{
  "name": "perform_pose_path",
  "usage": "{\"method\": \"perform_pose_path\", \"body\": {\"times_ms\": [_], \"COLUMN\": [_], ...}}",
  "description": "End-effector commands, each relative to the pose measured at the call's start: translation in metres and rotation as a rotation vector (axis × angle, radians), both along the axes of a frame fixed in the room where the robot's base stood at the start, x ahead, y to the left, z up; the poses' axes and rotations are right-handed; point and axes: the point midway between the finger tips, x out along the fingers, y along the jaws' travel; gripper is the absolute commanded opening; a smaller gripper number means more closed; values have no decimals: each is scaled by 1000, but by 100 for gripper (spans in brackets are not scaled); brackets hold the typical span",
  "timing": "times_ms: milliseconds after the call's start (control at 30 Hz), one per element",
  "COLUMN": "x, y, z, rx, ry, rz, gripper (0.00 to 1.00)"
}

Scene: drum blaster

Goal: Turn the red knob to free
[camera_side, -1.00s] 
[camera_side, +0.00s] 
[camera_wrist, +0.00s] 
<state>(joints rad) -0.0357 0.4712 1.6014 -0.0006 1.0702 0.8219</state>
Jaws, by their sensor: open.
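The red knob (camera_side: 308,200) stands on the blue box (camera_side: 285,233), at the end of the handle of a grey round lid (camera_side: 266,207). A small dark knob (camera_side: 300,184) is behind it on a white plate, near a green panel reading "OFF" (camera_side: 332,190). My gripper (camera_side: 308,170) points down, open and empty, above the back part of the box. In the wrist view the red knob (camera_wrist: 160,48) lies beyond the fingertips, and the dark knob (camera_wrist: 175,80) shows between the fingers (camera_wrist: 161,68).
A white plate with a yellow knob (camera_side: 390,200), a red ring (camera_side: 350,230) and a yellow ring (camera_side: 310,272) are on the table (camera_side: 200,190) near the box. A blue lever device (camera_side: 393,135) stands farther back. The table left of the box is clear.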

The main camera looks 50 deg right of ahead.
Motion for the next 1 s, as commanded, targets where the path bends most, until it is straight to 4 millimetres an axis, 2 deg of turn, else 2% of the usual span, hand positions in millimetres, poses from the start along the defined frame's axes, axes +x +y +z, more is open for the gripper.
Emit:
■ ■ ■
# What is needed:
Copy all lines from the material that contain "COLUMN".

# Full answer:
  "usage": "{\"method\": \"perform_pose_path\", \"body\": {\"times_ms\": [_], \"COLUMN\": [_], ...}}",
  "COLUMN": "x, y, z, rx, ry, rz, gripper (0.00 to 1.00)"

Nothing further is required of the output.